Monday, November 6, 2017

King Crimson - 1974 [1989] "Starless And Bible Black"

Starless and Bible Black is the sixth studio album by English progressive rock band King Crimson, released in March 1974 by Island Records in the United Kingdom and by Atlantic Records in the United States. Much of the album was recorded live, but edited and blended with studio material.

King Crimson's previous album, Larks' Tongues in Aspic (on which they had moved decisively away from a more traditional progressive rock sound drawing on American jazz, and towards the influence of European free improvisation), had been recorded by a quintet lineup of the band, including experimental percussionist Jamie Muir. Early in 1973, Muir abruptly left the band – ostensibly due to an onstage injury, but in fact due to an overwhelming spiritual need to retreat from music and spend time in a monastery (something which was not communicated to his bandmates according to the liner notes for the Portsmouth Guildhall show in the Complete Recordings box set). Muir's departure turned out to be permanent. The band's drummer, Bill Bruford, absorbed Muir's percussion role in addition to his own kit drumming, and the band continued to tour as a quartet.

These upheavals and the pressure of touring left King Crimson short of new written material when it came to the time to record their next album. Having increased their level of onstage improvisation during recent tours, the band opted to take advantage of this to solve the problem. New compositions tried out in concert and captured on several live recordings were presented as part of the new album material, alternating and in some cases blending with studio recordings.

The only songs recorded entirely in the studio were the first two tracks, "The Great Deceiver" and "Lament". "We'll Let You Know" was an entirely improvised piece recorded in Glasgow. "The Mincer" was another improvised piece, originally recorded in concert in Zürich but overdubbed with Wetton's vocals in the studio. "Trio", "Starless and Bible Black" and "Fracture" (the last of which Robert Fripp has cited as one of the most difficult guitar pieces he has ever played) were recorded live at the Concertgebouw in Amsterdam. Also recorded at the Concertgebouw was the introduction to "The Night Watch" (the band's Mellotron broke down at the start of the next section, meaning that the remainder of the song needed to be recorded in the studio and dubbed in later). In all cases, live applause was removed from the recordings wherever possible (although the remains of it can be heard by an attentive listener). The complete Amsterdam Concertgebouw concert was eventually released by the band in 1997 as The Night Watch.

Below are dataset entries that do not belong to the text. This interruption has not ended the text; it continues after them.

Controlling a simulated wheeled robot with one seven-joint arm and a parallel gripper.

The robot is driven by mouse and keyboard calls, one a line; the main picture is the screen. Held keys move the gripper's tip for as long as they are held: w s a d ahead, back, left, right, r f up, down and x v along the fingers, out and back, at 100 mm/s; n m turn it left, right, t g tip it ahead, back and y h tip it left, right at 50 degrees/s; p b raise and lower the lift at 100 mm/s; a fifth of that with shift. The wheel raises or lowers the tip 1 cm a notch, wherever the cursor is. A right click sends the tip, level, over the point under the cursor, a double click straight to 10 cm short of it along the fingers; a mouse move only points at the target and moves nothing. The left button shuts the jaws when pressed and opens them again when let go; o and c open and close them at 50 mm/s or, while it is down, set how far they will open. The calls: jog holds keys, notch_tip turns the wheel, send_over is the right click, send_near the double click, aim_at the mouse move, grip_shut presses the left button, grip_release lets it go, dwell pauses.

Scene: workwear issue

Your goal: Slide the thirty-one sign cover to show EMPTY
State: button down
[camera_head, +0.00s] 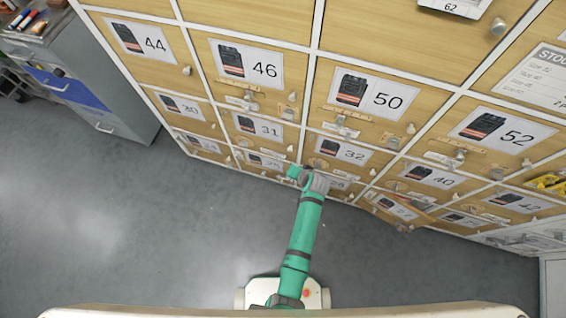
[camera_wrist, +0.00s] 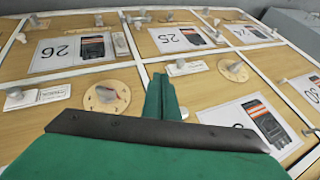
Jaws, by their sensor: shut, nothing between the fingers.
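The door with label 31 (camera_head: 258,127) is in the second row from the bottom at left centre. In the wrist view the cabinet appears upside down, and a half-covered label (camera_wrist: 256,122) right of my fingers seems to be 31. The small sign with its cover and knob (camera_wrist: 186,68) on that door sits just beyond my fingertips, beside a round wooden disc (camera_wrist: 233,69). Its wording is too small to read. My gripper (camera_wrist: 160,82) is shut and empty, close to the doors; the head view shows it (camera_head: 294,172) below the 31 door's right side.
Neighbouring doors 32 (camera_head: 343,150) and 30 (camera_head: 180,107) carry similar signs and protruding knobs. A door at lower right (camera_head: 398,212) stands ajar. A grey drawer cabinet (camera_head: 85,85) stands at left. The floor (camera_head: 120,235) is clear.

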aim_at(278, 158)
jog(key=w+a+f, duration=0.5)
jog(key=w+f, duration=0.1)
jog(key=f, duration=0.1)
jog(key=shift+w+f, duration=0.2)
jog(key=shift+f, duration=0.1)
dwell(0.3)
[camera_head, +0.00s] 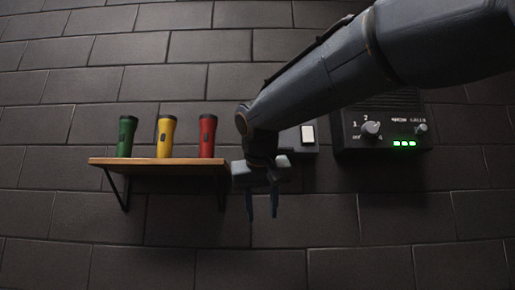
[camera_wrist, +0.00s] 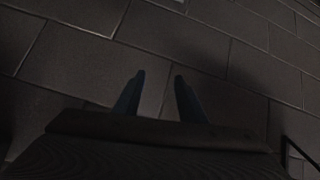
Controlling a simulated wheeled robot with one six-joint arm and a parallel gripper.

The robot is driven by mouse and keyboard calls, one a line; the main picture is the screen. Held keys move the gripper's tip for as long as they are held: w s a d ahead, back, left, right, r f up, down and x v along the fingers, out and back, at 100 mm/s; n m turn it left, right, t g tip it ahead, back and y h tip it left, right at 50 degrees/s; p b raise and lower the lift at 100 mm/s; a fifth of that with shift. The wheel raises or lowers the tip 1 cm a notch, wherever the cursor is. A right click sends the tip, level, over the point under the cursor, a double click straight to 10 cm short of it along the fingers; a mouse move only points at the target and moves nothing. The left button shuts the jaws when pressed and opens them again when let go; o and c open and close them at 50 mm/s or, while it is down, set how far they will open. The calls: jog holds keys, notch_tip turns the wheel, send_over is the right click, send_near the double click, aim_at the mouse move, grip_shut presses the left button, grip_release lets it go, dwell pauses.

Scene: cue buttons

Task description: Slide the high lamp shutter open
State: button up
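No lamp shutter can be made out for certain in either view. My gripper (camera_head: 262,216) hangs pointing down in front of the wall, just right of the shelf end and below that box. Its two fingers are apart with nothing between them. In the wrist view the gripper (camera_wrist: 157,80) also shows its fingers apart, with only dark wall bricks beyond them.
A wooden shelf (camera_head: 160,161) on black brackets holds green (camera_head: 126,136), yellow (camera_head: 165,137) and red (camera_head: 207,136) flashlights, left of my gripper. A black control box (camera_head: 383,130) with a knob (camera_head: 370,129) and green lights is on the wall at right. The wall below is bare.

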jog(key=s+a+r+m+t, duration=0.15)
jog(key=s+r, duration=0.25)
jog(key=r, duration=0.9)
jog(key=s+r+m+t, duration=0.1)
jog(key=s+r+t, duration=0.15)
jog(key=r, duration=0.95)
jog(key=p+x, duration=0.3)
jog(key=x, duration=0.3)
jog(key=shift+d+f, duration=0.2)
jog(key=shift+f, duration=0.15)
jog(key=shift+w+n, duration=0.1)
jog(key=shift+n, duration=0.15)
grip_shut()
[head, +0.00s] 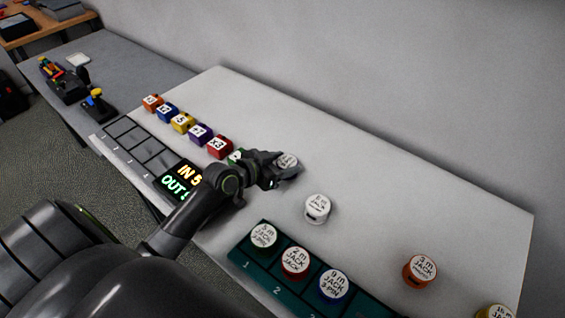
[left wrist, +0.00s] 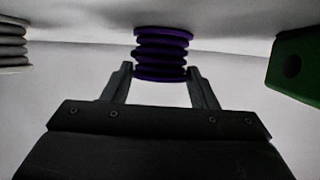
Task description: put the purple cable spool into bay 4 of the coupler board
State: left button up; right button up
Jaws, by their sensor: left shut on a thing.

"Trio" was notable for being a quartet piece with only three active players – John Wetton on bass guitar, David Cross on viola and Robert Fripp on "flute" Mellotron. Bruford spent the entire piece with his drumsticks crossed over his chest, waiting for the right moment to join in but realising that the improvised piece was progressing better without him. His decision not to add any percussion was seen by the rest of the band as a crucial choice, and he received co-writing credit for the piece. "Trio" was later included on the 1975 compilation album A Young Person's Guide to King Crimson, the performance credits of which cite Bruford's contribution to the piece as having been "admirable restraint."

Only four tracks on the album have lyrics. As had been the case with Larks' Tongues in Aspic, these were written by John Wetton's friend Richard Palmer-James (the former Supertramp guitarist who'd left the band after its first, self-titled album). "The Great Deceiver" refers to The Devil and is an ironic commentary on commercialism (Fripp contributed the line "cigarettes, ice cream, figurines of the Virgin Mary" after seeing souvenirs being marketed in Vatican City). "Lament" is about fame. "The Night Watch" is a short essay on Rembrandt's painting of the same name, describing the painting as an observer sees it and attempting to understand the subjects. "The Mincer" has more ambiguous lyrics, though lines such as "fingers reaching, linger shrieking," "you're all alone, baby's breathing," and the song's title could be references to a home invader or killer.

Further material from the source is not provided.